**** DATASET EXCERPTS

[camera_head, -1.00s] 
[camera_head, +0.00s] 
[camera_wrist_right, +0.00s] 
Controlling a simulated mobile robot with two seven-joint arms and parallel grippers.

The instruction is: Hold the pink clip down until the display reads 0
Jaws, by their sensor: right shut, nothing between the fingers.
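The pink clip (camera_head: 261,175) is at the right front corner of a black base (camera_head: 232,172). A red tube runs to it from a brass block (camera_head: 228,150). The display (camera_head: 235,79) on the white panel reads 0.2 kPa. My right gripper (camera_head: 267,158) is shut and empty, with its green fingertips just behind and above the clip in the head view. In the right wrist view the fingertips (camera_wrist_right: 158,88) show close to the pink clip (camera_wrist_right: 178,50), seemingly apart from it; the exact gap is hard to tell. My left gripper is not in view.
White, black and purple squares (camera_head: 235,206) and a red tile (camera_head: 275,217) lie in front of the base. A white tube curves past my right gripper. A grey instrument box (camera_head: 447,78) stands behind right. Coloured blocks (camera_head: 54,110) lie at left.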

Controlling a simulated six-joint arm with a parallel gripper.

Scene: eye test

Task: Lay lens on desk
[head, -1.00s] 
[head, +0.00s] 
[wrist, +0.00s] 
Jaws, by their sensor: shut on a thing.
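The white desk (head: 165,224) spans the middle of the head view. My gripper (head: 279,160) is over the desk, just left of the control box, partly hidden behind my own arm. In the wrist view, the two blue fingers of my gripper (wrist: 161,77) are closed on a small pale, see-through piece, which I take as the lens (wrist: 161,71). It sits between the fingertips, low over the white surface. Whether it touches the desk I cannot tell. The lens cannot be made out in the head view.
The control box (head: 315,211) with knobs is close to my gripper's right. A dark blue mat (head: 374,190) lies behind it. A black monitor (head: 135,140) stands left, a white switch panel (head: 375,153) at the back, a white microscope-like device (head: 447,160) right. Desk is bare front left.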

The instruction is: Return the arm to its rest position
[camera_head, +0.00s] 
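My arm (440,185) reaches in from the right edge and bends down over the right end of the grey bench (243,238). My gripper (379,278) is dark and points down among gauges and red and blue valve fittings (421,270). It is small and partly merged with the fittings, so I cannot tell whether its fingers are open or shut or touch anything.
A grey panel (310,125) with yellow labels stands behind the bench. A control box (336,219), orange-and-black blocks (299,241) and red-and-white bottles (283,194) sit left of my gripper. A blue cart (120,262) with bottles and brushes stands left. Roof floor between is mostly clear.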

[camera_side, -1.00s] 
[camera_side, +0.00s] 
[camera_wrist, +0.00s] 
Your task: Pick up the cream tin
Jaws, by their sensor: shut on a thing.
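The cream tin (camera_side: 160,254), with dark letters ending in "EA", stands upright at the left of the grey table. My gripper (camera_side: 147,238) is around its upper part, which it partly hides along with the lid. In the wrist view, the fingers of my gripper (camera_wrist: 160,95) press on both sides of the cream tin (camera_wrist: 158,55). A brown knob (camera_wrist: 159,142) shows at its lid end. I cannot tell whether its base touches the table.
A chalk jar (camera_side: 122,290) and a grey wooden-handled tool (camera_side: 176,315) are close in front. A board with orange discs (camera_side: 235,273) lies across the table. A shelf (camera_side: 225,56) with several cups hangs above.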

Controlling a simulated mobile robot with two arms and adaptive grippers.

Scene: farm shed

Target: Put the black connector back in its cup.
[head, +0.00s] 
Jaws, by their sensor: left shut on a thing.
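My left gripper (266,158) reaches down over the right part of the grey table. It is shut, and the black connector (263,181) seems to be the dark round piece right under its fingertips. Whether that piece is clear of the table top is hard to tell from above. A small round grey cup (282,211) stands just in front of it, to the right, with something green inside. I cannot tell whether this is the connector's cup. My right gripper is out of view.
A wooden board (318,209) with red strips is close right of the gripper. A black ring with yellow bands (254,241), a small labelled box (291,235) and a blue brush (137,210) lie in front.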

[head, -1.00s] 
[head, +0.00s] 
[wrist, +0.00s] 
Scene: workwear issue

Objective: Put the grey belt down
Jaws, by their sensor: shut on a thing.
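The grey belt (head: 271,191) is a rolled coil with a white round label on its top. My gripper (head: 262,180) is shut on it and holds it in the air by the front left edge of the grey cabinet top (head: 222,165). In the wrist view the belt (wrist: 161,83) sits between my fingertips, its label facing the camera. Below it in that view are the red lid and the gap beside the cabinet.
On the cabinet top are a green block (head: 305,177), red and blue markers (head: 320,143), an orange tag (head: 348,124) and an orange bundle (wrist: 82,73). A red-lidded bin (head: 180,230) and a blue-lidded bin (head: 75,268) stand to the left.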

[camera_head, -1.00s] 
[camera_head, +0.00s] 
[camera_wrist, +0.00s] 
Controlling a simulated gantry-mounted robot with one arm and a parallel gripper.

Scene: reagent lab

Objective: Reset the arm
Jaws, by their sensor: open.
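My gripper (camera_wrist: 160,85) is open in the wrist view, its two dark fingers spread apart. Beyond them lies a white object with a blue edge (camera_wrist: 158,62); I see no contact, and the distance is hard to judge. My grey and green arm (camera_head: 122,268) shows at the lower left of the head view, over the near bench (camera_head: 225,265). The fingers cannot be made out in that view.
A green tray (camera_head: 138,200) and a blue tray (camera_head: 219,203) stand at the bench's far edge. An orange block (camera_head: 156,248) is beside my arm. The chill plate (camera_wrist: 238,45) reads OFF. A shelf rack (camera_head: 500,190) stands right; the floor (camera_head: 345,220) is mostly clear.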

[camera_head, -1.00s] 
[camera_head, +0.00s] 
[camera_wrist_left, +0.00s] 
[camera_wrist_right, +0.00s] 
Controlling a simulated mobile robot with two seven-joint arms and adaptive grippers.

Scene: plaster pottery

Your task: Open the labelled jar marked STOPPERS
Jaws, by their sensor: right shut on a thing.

********

- _TASK TO COMPLETE_
Gather up the lines containing the word "mobile" from these records and copy them.

- _RESPONSE BELOW_
Controlling a simulated mobile robot with two seven-joint arms and parallel grippers.
Controlling a simulated mobile robot with two arms and adaptive grippers.
Controlling a simulated mobile robot with two seven-joint arms and adaptive grippers.

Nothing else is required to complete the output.